→ **What is asked**
Leaving the pictures out, print the lines from the first line of the listing through the line containing "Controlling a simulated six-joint", exactly as they read, and no others.

→ **Raw data**
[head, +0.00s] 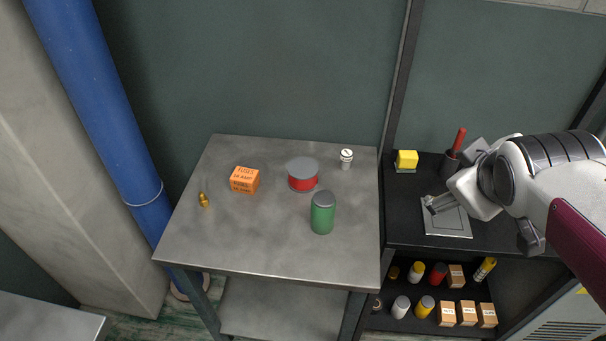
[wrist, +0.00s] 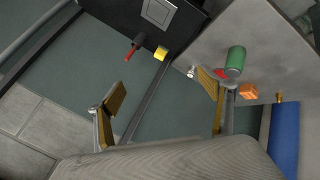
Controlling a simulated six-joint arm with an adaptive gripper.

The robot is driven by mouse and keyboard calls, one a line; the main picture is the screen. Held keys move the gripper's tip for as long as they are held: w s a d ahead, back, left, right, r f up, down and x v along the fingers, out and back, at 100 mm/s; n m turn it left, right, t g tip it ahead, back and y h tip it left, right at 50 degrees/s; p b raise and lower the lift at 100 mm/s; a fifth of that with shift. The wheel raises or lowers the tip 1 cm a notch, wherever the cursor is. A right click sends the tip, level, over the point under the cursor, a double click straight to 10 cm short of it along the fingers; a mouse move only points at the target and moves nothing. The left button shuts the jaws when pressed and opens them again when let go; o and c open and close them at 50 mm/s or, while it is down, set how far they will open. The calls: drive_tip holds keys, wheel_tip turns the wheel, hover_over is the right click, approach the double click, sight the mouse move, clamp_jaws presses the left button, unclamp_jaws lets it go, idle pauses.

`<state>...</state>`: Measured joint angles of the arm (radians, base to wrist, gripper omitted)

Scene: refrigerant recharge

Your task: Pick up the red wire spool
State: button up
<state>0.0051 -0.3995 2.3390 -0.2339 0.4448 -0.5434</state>
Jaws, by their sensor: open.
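The red wire spool (head: 302,181) stands upright on the grey metal table, with a grey disc on top. In the wrist view a small part of the red spool (wrist: 219,72) shows beside a gripper finger, partly hidden. My gripper (head: 432,207) is over the black bench to the right, well apart from the spool. In the wrist view my gripper (wrist: 165,115) has its two fingers with tan pads wide apart and nothing between them.
A green can (head: 322,214) stands just in front of the spool. An orange fuse box (head: 245,180), a brass fitting (head: 203,200) and a white capped bottle (head: 346,159) are on the grey table (head: 270,247). A yellow block (head: 406,161) and red-handled tool (head: 459,140) are on the black bench (head: 405,226).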

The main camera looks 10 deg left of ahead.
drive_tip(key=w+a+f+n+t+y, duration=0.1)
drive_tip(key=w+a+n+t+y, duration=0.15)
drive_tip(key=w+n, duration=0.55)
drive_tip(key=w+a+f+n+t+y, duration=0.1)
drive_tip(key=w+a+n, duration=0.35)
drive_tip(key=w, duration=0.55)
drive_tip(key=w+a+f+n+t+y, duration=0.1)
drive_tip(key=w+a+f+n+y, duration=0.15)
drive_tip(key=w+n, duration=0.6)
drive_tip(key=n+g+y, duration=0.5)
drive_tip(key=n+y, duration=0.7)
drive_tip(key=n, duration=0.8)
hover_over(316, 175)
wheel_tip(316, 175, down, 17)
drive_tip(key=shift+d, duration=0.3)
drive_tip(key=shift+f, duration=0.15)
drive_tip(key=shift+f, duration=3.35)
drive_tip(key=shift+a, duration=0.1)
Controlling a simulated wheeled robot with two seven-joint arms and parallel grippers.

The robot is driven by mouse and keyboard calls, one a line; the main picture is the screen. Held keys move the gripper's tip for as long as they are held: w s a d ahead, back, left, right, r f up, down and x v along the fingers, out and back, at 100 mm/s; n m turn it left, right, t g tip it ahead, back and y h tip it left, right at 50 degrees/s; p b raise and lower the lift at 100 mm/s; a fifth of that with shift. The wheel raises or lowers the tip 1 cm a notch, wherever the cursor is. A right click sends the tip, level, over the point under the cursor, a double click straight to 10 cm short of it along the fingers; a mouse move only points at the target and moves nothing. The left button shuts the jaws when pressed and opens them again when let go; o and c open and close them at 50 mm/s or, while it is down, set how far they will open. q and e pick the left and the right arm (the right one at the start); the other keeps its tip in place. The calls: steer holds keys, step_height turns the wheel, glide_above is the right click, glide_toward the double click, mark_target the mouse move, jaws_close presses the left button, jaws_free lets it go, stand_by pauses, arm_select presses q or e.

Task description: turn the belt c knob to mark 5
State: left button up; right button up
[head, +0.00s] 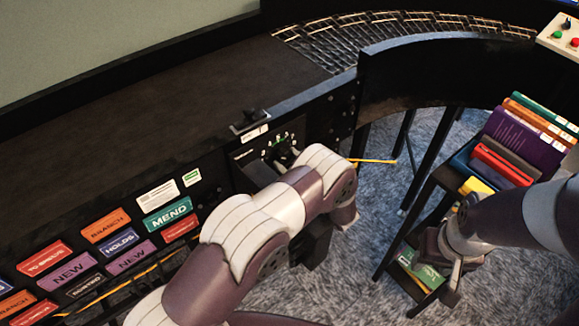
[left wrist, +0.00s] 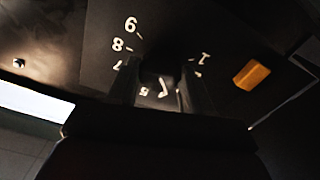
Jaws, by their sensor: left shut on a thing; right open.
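The belt c knob (left wrist: 157,76) is a dark shape between the two fingers of my left gripper (left wrist: 158,85) in the left wrist view. The fingers are shut on it. White dial numbers surround it; 9, 8 and 7 show at the left, 1 at the right, and a 5 below. A white stroke shows beside the 5; I cannot tell which mark the knob points to. In the head view, the black dial panel (head: 266,147) on the conveyor's side is partly hidden by my left arm. My right gripper (head: 446,290) is open beside the small shelf, away from the knob.
An orange block-like patch (left wrist: 252,75) lies right of the dial. Coloured labels such as MEND (head: 167,216) line the conveyor side. A dark conveyor (head: 170,100) curves into rollers (head: 390,32). A book cart (head: 420,215) stands at the right, near my right arm.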

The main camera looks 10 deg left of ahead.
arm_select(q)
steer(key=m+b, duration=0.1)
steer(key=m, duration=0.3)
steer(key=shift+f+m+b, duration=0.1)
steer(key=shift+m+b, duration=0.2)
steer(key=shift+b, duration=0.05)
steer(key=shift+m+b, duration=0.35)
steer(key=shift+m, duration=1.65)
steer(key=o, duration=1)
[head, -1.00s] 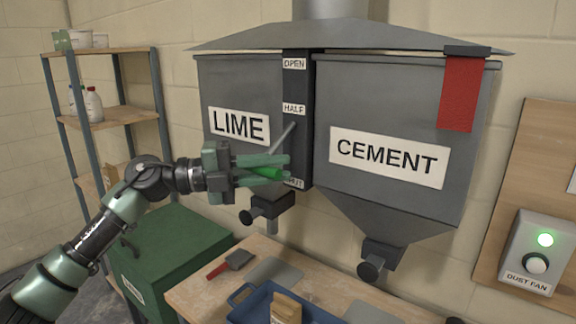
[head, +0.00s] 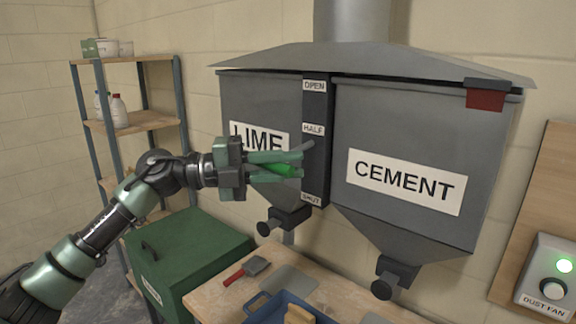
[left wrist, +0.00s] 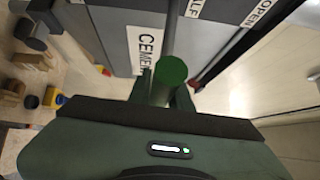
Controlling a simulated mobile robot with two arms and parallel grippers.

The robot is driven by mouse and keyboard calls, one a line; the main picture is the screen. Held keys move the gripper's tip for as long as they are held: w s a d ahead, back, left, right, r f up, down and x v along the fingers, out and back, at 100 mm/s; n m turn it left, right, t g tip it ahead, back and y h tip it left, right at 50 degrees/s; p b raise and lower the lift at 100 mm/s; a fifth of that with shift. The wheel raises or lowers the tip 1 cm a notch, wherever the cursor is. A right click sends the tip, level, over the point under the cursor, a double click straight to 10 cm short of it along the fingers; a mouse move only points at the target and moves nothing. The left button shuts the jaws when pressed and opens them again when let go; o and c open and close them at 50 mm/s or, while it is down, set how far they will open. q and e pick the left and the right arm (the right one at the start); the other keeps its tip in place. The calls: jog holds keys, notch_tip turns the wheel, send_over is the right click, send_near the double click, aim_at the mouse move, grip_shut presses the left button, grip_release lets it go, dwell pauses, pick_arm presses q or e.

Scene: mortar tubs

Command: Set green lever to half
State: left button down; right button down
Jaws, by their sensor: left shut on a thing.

→ **Response**
[head, +0.00s] 
[wrist, +0.00s] 
Controlling a simulated six-joint arm with an adaptive gripper.

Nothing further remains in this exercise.